Material:
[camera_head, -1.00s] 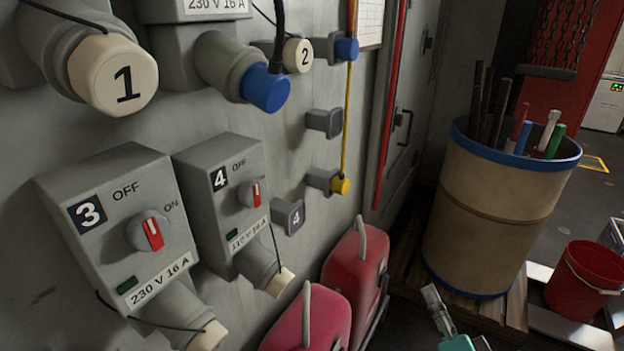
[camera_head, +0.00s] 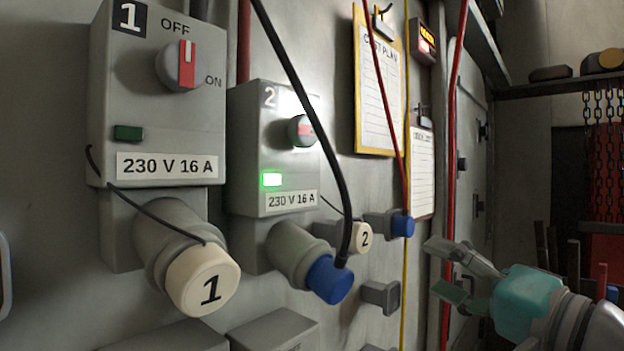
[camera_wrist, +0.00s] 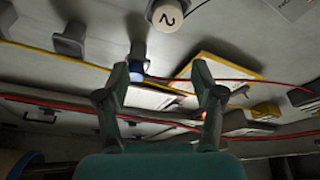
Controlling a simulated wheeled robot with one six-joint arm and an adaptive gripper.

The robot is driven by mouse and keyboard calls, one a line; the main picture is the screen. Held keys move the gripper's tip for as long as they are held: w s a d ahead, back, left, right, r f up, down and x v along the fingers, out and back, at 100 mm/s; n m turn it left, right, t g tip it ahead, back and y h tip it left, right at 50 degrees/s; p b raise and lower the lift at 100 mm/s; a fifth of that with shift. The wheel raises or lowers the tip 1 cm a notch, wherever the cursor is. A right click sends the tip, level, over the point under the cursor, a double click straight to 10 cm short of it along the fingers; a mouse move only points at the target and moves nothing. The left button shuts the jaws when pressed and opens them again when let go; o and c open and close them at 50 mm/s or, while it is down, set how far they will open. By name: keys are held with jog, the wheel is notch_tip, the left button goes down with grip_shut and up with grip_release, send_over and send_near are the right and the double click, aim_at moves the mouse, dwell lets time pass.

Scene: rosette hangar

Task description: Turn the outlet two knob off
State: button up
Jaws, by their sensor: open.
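The outlet two box (camera_head: 262,150) is a grey box on the wall, marked 2 and 230 V 16 A. Its knob (camera_head: 301,131) is grey with a red and white pointer that looks turned sideways, towards ON. A green lamp (camera_head: 271,180) on the box is lit. A blue plug (camera_head: 331,279) with a black cable sits in its socket, and the cable passes just right of the knob. My gripper (camera_head: 440,268) is open and empty, to the right of and lower than the knob, apart from it. In the wrist view my open fingers (camera_wrist: 165,82) face the wall.
Outlet one box (camera_head: 150,90), with its knob pointing up and lamp dark, is at left. The cap marked 2 (camera_head: 364,236) hangs beside the blue plug; it shows in the wrist view too (camera_wrist: 168,15). Clipboards (camera_head: 378,90), a yellow cable and red pipes line the wall at right.

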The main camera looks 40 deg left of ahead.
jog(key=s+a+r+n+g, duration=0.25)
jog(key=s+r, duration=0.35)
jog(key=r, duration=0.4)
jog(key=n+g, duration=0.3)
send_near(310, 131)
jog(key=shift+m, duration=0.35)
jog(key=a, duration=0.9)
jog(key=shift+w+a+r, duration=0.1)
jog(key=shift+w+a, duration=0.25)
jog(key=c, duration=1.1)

Written exercise:
Look through the material and copy each line that has "robot".

The reply:
Controlling a simulated wheeled robot with one six-joint arm and an adaptive gripper.
The robot is driven by mouse and keyboard calls, one a line; the main picture is the screen. Held keys move the gripper's tip for as long as they are held: w s a d ahead, back, left, right, r f up, down and x v along the fingers, out and back, at 100 mm/s; n m turn it left, right, t g tip it ahead, back and y h tip it left, right at 50 degrees/s; p b raise and lower the lift at 100 mm/s; a fifth of that with shift. The wheel raises or lowers the tip 1 cm a notch, wherever the cursor is. A right click sends the tip, level, over the point under the cursor, a double click straight to 10 cm short of it along the fingers; a mouse move only points at the target and moves nothing. The left button shuts the jaws when pressed and opens them again when let go; o and c open and close them at 50 mm/s or, while it is down, set how far they will open. By name: keys are held with jog, the wheel is notch_tip, the left button goes down with grip_shut and up with grip_release, send_over and send_near are the right and the double click, aim_at moves the mouse, dwell lets time pass.

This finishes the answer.